Falta de profissionais qualificados ameaça a transformação digital no Brasil, mas iniciativas educacionais e parcerias podem reverter o cenário.
Por Francisco Carlos, editor da plataforma Tec Login
O mercado de Tecnologia da Informação (TI) no Brasil e no mundo vive um paradoxo: enquanto a demanda por profissionais qualificados cresce exponencialmente, impulsionada pela transformação digital, a oferta de trabalhadores capacitados na área não acompanha esse ritmo. Em 2024, a escassez de profissionais especializados em TI atingiu níveis críticos, levando empresas e especialistas a buscarem soluções para preencher essa lacuna e manter a competitividade no cenário global.
Segundo um relatório da Associação Brasileira das Empresas de Tecnologia da Informação e Comunicação (Brasscom), divulgado no início deste ano, o Brasil precisa formar aproximadamente 800 mil profissionais de TI até 2025 para atender às demandas do setor.

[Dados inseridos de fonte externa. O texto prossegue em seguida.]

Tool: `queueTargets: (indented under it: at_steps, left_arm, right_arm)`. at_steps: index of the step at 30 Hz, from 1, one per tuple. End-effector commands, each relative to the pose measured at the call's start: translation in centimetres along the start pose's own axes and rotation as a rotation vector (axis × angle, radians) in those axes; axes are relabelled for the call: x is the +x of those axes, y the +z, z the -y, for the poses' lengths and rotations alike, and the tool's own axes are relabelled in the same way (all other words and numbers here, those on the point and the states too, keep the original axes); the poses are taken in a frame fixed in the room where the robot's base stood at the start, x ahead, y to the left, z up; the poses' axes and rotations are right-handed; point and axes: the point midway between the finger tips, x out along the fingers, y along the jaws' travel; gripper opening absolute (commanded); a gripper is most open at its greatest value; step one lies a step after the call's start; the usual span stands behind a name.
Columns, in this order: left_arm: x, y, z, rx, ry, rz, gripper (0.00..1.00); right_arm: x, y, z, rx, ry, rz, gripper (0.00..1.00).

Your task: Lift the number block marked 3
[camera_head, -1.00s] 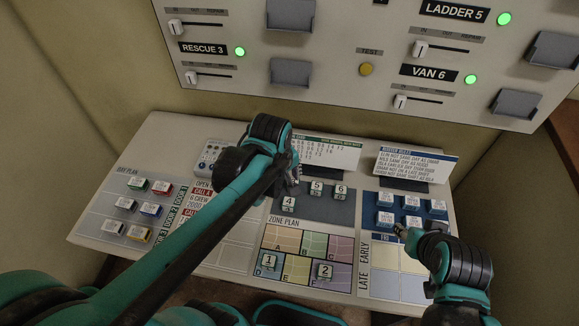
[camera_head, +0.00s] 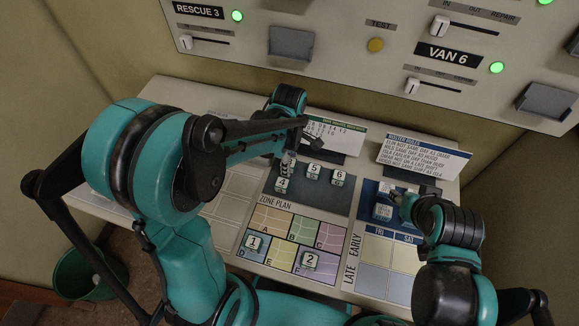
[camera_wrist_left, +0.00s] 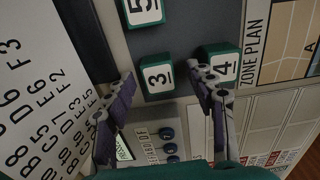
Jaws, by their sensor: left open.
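The number block marked 3 (camera_wrist_left: 157,77), green with a white face, sits on the dark tray (camera_wrist_left: 181,84) in the left wrist view. My left gripper (camera_wrist_left: 165,95) is open, its fingers to either side of block 3, the right one overlapping the edge of block 4 (camera_wrist_left: 222,65). I cannot tell whether they touch. In the head view my left gripper (camera_head: 285,160) is above the tray's left end and block 3 is hidden there. My right gripper (camera_head: 394,197) is by the blue blocks; its jaws are unclear.
Block 5 (camera_head: 314,171) and block 6 (camera_head: 338,177) stand to the right on the tray. Blocks 1 (camera_head: 253,244) and 2 (camera_head: 310,261) are on the zone plan. A white card (camera_head: 335,135) stands behind the tray. A green bin (camera_head: 85,272) is on the floor.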

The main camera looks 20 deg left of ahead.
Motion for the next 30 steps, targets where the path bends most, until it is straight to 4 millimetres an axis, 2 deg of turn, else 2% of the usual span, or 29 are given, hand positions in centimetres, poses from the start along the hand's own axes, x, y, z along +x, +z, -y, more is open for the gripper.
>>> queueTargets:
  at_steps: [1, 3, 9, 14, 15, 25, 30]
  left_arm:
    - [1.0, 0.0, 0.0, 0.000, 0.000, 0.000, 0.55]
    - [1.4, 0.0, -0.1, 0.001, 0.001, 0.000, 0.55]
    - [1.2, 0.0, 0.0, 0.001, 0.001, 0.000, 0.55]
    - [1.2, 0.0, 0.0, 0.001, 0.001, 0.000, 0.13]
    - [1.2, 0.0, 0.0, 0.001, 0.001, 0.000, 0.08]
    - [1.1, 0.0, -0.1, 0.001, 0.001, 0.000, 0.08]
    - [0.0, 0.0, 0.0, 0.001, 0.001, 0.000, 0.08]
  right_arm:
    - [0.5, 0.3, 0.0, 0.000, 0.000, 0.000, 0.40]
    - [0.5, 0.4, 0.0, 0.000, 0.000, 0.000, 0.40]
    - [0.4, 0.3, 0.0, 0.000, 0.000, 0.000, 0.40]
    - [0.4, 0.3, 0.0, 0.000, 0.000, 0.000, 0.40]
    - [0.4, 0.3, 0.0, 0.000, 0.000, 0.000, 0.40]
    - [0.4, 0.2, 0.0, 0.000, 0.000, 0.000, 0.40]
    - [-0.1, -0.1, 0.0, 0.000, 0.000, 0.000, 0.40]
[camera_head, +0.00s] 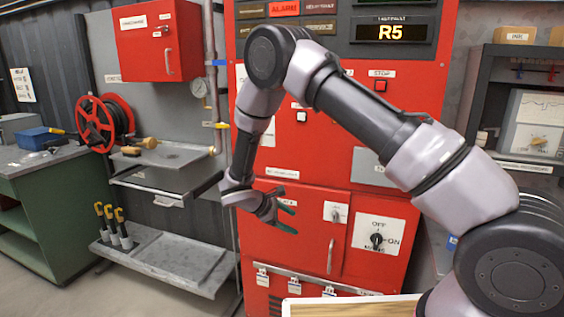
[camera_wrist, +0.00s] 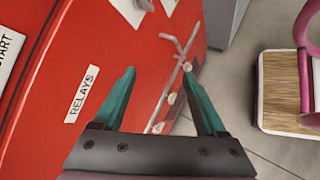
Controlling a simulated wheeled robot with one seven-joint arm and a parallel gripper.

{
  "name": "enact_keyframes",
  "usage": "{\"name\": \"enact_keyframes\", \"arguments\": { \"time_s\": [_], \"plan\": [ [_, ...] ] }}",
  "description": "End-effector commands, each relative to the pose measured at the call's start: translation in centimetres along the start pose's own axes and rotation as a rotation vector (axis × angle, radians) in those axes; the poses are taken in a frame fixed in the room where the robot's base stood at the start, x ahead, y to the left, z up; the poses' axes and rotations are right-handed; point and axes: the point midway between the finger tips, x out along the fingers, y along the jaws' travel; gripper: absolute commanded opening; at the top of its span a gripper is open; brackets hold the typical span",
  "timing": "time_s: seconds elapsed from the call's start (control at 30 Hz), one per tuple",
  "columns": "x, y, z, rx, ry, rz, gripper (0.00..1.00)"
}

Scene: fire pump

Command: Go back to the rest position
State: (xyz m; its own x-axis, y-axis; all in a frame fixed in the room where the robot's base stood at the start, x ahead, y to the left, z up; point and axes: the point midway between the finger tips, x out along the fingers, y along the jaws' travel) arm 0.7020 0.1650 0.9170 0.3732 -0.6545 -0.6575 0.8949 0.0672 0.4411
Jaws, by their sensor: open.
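My gripper (camera_head: 287,218) is in front of the lower doors of the red pump cabinet (camera_head: 300,252) in the head view. In the wrist view my gripper (camera_wrist: 160,98) shows two green fingers spread apart with nothing between them. The red cabinet front (camera_wrist: 120,50) lies beyond the fingers, with a "RELAYS" label (camera_wrist: 82,94) on the left. My arm crosses in front of the cabinet's upper part and hides some of its panel.
A rotary OFF/ON switch (camera_head: 377,240) is right of my gripper. A wooden-topped surface (camera_head: 350,307) is at the bottom. At left are a hose reel (camera_head: 104,121), a steel shelf (camera_head: 165,157) and a green workbench (camera_head: 45,190). Open floor shows between workbench and cabinet.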

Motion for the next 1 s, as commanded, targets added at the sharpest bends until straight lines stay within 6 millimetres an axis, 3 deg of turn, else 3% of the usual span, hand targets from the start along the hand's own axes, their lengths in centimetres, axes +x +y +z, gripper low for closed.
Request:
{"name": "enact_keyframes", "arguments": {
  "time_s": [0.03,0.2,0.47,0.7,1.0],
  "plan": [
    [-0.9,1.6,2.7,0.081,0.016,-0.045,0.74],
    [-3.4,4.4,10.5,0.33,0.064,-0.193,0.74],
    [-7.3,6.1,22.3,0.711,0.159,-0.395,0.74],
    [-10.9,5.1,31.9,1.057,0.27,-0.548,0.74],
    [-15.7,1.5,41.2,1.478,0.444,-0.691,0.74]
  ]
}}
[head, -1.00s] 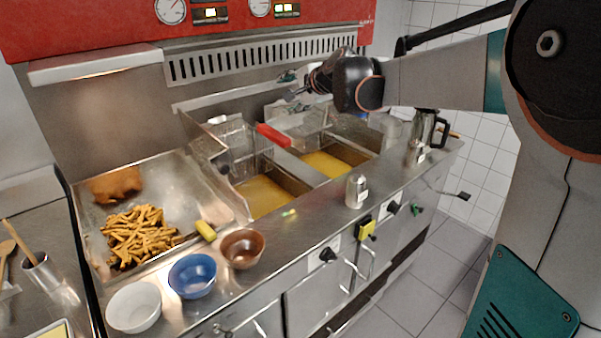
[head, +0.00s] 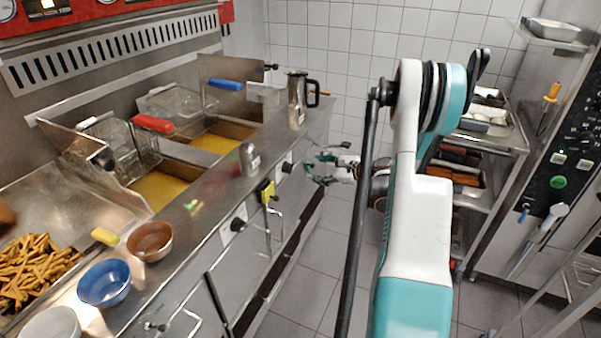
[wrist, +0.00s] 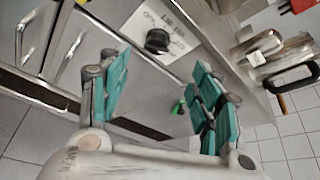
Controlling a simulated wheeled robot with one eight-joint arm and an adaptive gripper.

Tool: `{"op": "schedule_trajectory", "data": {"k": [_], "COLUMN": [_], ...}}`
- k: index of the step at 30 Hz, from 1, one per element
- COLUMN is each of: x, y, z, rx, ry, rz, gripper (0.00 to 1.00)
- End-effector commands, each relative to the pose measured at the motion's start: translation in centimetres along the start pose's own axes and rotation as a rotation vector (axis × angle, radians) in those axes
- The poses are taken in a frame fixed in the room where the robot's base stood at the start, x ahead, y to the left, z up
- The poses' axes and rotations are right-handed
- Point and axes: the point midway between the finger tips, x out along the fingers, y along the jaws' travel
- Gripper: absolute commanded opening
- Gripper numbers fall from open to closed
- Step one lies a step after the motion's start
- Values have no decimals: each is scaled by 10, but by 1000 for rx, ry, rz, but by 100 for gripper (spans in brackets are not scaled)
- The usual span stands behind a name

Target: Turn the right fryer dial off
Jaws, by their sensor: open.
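The right fryer dial (head: 287,167) is a black knob on the steel front panel. In the wrist view the black dial (wrist: 157,40) sits on a white label plate, ahead of the fingers. The angle of its pointer is too small to read. My gripper (head: 319,169) is in front of the panel, just right of that dial and apart from it, with its teal fingers toward the panel. In the wrist view my gripper (wrist: 160,92) is open and empty. The left fryer dial (head: 237,225) is nearer along the same panel.
A yellow object (head: 267,191) sits on the panel between the dials. A metal jug (head: 298,102) and a shaker (head: 249,159) stand on the counter. A shelf rack (head: 485,160) stands right; the floor between is clear.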

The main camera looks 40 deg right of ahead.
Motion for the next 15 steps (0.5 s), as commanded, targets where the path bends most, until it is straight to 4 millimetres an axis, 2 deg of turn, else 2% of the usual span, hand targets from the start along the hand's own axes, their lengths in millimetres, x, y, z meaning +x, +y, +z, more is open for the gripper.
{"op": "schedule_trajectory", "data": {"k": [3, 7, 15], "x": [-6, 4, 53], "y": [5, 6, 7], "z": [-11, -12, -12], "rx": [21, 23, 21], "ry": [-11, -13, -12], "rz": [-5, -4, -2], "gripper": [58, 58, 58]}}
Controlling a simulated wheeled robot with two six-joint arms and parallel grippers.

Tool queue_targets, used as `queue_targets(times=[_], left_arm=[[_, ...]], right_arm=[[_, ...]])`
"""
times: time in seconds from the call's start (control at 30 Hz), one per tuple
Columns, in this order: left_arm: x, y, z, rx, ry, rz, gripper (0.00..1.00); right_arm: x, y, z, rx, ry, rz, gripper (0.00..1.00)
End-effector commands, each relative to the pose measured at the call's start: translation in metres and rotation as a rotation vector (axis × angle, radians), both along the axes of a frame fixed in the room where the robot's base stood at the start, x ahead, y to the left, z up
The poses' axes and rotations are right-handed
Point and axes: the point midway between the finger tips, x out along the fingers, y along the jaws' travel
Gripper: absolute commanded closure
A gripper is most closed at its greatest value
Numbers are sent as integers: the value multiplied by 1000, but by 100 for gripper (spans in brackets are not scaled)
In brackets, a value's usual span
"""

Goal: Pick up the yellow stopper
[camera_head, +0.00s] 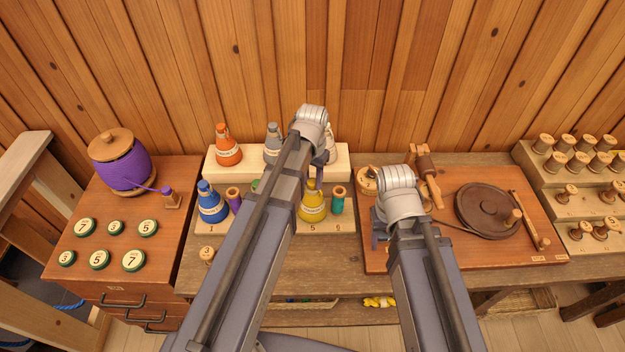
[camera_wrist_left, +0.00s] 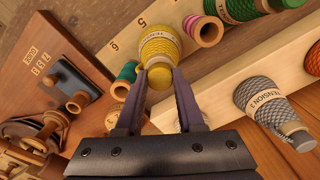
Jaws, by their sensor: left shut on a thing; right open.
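The yellow stopper (camera_head: 312,211) is a cone wound in yellow with a pale label, upright on the front step of the wooden rack. In the left wrist view the yellow stopper (camera_wrist_left: 158,46) has its narrow neck between the fingers of my left gripper (camera_wrist_left: 159,85). In the head view my left gripper (camera_head: 317,181) comes down on its top from above, and my arm hides part of the rack. It appears to be still at its place by the number 5. My right gripper (camera_head: 378,236) is open and empty, to the right of the rack, its fingers mostly hidden.
A teal spool (camera_head: 338,203) stands close right of the yellow stopper. A blue cone (camera_head: 211,207) and purple spool (camera_head: 234,199) stand left; an orange cone (camera_head: 228,152) and grey cone (camera_head: 272,152) stand on the back step. A board with a wheel (camera_head: 488,209) lies right.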

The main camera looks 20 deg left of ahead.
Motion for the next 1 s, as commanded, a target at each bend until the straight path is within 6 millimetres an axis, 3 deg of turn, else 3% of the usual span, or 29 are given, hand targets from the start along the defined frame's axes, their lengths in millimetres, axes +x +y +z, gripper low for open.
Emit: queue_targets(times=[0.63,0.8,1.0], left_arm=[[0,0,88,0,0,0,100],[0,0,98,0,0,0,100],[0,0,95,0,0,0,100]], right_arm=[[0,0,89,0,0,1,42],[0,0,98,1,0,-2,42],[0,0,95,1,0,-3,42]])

No entanto, as universidades e cursos técnicos não estão conseguindo suprir essa necessidade, com uma formação anual de cerca de 53 mil profissionais, número muito abaixo do necessário para suprir o déficit. Esse descompasso entre oferta e demanda é especialmente crítico em áreas de alta especialização, como cibersegurança, inteligência artificial, ciência de dados e desenvolvimento de software.
Fatores que agravam a escassez de profissionais de TI
A falta de profissionais capacitados em TI é impulsionada por diversos fatores. Primeiramente, a velocidade da inovação tecnológica exige uma constante atualização das habilidades técnicas, o que torna difícil para os profissionais, muitas vezes, acompanhar as mudanças. Novas linguagens de programação, metodologias ágeis e tecnologias emergentes, como blockchain e IA, estão constantemente redefinindo o que significa ser um profissional de TI atualizado.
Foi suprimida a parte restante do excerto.